Demokrasinin minnetleri, liberalizmin küfrü, şimdilerde ümmetin üzerine kâbus gibi çökmüş. Firavun, Musa’ya kahırla minnet ettiğinde Musa (as) “O nimet diye başıma kaktığın ise, (aslında) İsrailoğullarını kendine kul köle etmendir.”[6] diyordu. Bugün sistemlerin nimet diye başa kaktıkları, Firavunun İsrailoğullarını köleleştirme hikâyesinden farklı değildir aslında.
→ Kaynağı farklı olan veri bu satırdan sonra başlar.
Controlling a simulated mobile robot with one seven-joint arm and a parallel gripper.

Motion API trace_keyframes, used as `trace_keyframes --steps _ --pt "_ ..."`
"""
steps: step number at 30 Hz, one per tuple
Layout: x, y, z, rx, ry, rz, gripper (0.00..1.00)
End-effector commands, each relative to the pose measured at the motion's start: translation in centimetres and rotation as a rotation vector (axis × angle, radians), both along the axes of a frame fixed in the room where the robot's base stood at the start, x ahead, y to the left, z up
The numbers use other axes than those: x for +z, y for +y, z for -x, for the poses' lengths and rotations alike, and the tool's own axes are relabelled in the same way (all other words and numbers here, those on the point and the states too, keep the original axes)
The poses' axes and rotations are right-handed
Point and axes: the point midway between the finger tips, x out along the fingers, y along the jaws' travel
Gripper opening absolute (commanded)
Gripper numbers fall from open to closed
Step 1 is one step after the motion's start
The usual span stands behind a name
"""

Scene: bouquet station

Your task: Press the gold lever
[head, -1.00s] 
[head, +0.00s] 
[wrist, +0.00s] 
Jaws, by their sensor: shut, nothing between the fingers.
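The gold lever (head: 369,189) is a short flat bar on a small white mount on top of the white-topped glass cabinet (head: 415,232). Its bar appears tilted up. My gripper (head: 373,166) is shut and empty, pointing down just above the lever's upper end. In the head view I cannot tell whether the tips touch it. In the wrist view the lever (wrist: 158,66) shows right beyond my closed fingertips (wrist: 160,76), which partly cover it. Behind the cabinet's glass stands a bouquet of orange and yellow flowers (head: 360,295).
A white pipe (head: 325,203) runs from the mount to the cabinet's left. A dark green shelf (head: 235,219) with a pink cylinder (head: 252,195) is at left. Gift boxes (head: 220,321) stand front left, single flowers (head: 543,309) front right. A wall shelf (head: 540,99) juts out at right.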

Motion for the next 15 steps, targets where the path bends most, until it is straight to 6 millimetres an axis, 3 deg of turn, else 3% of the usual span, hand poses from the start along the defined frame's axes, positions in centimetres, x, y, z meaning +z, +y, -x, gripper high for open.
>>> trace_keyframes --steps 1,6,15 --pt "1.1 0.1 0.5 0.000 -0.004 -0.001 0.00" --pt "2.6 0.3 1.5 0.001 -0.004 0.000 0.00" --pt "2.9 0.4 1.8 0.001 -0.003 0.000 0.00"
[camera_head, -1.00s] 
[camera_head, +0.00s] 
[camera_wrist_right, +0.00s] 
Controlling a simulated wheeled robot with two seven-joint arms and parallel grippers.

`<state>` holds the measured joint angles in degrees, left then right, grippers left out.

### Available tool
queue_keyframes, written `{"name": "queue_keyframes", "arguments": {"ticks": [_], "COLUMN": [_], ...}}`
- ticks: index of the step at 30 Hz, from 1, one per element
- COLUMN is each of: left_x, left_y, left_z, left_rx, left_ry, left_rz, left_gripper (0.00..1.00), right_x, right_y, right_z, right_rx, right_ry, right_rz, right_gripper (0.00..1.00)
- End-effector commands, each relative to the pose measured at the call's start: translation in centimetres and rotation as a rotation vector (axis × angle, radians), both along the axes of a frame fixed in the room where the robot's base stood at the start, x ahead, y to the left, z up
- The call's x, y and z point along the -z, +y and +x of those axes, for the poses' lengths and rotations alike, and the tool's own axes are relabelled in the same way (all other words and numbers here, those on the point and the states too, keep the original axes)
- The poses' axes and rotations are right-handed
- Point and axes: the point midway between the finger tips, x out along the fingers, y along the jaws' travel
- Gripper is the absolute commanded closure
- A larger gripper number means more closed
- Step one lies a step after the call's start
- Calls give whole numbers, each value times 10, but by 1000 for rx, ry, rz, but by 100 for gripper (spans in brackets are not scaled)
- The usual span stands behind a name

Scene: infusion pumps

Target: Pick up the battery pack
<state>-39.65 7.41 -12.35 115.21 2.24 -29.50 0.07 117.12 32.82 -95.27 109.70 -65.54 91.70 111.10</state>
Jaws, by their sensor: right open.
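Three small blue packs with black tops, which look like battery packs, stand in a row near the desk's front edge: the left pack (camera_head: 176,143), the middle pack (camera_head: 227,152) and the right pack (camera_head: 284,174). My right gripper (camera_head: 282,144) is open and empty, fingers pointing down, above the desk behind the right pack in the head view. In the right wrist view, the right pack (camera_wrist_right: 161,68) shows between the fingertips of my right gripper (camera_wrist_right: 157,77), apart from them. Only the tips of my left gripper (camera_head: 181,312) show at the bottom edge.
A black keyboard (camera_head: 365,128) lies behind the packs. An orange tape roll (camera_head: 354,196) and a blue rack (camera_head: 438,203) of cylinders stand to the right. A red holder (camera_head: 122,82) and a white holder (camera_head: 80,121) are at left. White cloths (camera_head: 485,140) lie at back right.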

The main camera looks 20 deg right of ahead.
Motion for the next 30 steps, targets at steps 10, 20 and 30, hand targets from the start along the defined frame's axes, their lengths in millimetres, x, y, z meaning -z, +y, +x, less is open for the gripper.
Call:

Kimileri, demokrasi oyunu içerisinde ilkelerini küçük menfaatlere fedâ ederken, kimilerinde ise hasbîliğin yerini hesabîlik aldı. Muhafazakâr dindarlar ve hatta kimi tevhidî söylem sahipleri bile, İslâm'ın büyük anlatılarını dünyalık küçük menfaatlere fedâ ettiler.Bir menfaat hürmetine fedâyı din/ilke zekilik/mârifet olarak görülür oldu. Unuttukları gerçek ise, zekânın tek başına menfaate, akletmenin ise hakîkate vardırır olduğu idi.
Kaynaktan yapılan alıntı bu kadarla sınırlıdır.